In the debates about campaign-finance regulation and the Supreme Court’s Citizens United decision of last year, there seems to be widespread agreement on one thing: public disclosure of political contributions is a good thing. That was my view as well, until I campaigned as the Republican nominee for the U.S. Senate seat in Oregon in 2010.
The reality is that public disclosure serves the interests of incumbents running for re-election by discouraging support for challengers. Here’s how it works.
A challenger seeks a contribution from a person known to support candidates of the challenger’s party. The potential supporter responds: “I’m glad you’re running. I agree with you on almost everything. But I can’t support you because I cannot risk getting my business crosswise with the incumbent who is likely to be re-elected.”
Sometimes he adds that he has matters pending before a federal agency. Or that he has been working with the incumbent on legislation that will benefit his company. Or that he has a government grant pending.

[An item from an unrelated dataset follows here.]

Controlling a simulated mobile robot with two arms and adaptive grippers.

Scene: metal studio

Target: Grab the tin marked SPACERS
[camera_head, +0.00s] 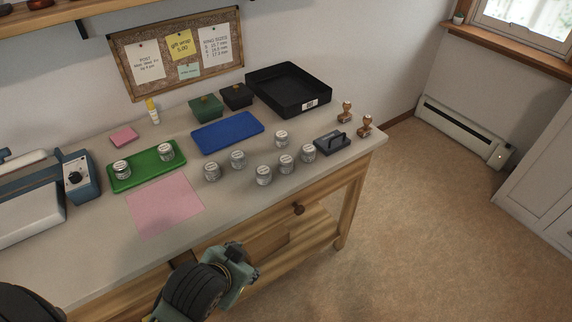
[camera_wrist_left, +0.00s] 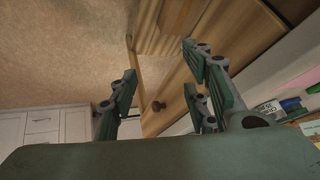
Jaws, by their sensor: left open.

I heard these responses literally dozens of times in my campaign in Oregon. Sometimes I was told that someone on my opponent’s staff had called with a reminder that supporting me was not a good idea. Once the call came while I was having lunch with the person from whom I was soliciting support.
Jim Huffman, shown visiting with schoolchildren, ran for a U.S. Senate seat last year in Oregon as the Republican nominee. After delivering a serious challenge to Democratic incumbent Ron Wyden—Huffman collected 39 percent of the vote, Wyden 57—Huffman wrote on his website that “I ran for the U.S. Senate not to be a senator or advance my career, but to do what I could for freedom, the rule of law, and constitutional government.”
A few people went on to say that they would find some way to get a check to my campaign, perhaps through an employee or a member of their board. I have no way to know if they did.
Disclosure makes threats possible, and fears of retribution plausible. Within weeks of a contribution of $200 or more, the contributor’s name appears on the public record. Contributors know this, and they know that supporting the challenger can, should the challenger lose, have consequences in terms of future attention to their interests. Of course, no incumbent will admit to issuing threats or seeking retribution, but the perception that both things happen is widespread.
The reality of that perception alone should give us pause about disclosure requirements. And it would be naive to believe that the perceptions have no basis in reality.
Twenty-five years ago in Buckley v. Valeo, the Supreme Court concluded that disclosure requirements are constitutional if they provide relevant information to voters, prevent corruption, and facilitate data collection to enforce election restrictions. None of these ends is served by existing disclosure requirements. With individual contributions capped at $2,400, it is hard to make the case that the names of individual contributors are helpful or relevant to voters. Given the fears of retribution, disclosure does more to facilitate corruption than to prevent it. And enforcement of election restrictions can be accomplished by the less burdensome means of mandating reporting without public disclosure.
The only clear case for requiring public disclosure of contributions in the small amounts permitted by federal law is that, like many other features of our election laws, it promotes the re-election of incumbents. Regrettably, that means it will be difficult, if not impossible, to change. But take it from one who knows: the disclosure requirement makes the mountain to be climbed by most challengers even steeper.